The next resistance for Effective Fed Funds Rate is 5.26 (2006/2007 highs) and above this to 6.05-6.54 (1995 and 2000 highs).
Since the previous seven (7) overbought conditions averaged 19 months, this would imply the Effective Fed Funds Rate will peak during the second half of 2023.
Will another 25-50 bps hike take the Effective Funds Rate to critical resistance near the 2006/2007 highs at 5.26%?
On the downside, pivotal support is 2.39-2.42, coinciding with the extension of the 1981 downtrend breakout and Apr 2010 high.
Will a decline below 2.39-2.42 signal reaffirm a peak in the Effective Fed Funds Rate and the start of the next downturn in interest rates?

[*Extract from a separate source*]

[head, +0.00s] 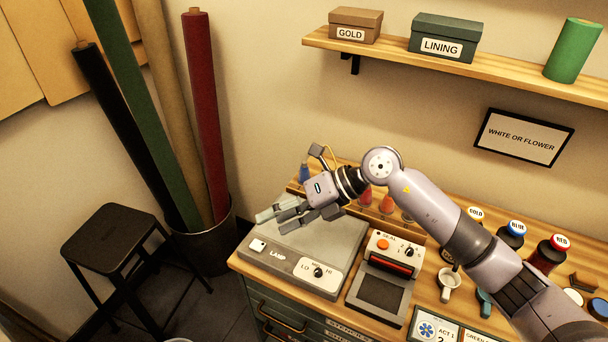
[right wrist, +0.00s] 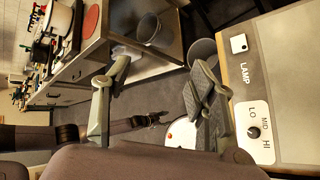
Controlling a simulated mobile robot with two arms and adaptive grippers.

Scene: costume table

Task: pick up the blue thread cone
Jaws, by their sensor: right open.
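The blue thread cone (head: 304,173) stands near the back left end of the table in the head view, just left of my right wrist; its lower part is hard to make out. My right gripper (head: 275,213) is open and empty above the grey light box, in front of the cone and apart from it. In the right wrist view its fingers (right wrist: 155,100) are spread with nothing between them, and the cone does not show. A small dark claw-like shape (right wrist: 155,118) far below looks like my left gripper, too small to read.
The grey light box (head: 325,243) and a sealer (head: 382,285) fill the table front. Red (head: 365,196) and orange (head: 387,204) cones stand right of my wrist. Capped bottles (head: 512,234) stand farther right. A stool (head: 110,238) and a bin of rolls (head: 205,250) are at left.

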Another study of the Effective Fed Funds Rate (3.08-Oct 2022) and the 2-year US Treasury yields (UST2Y - 4.51) show the short-end of the treasury rates tends to move well in advance of any Fed's rate hikes and cuts.
In May-2021, when the 2-year US Treasury yields broke out, it warned the FED was way behind the curve in its rate hikes. It signals the Fed's need to aggressively increase the pace of its hike rates to keep inflation from soaring.
After nine (9) rate hikes, the 2-year US Treasury yield has broken above its prior Oct 2018 peak of 2.88, trading to a recent high of 4.83 (Feb 2023).
Will the 2-year yields peak near 5.20% (Jun 2006 high)?
Is the Fed no longer behind the curve?
Does this imply the Fed is nearing the end of its tightening process?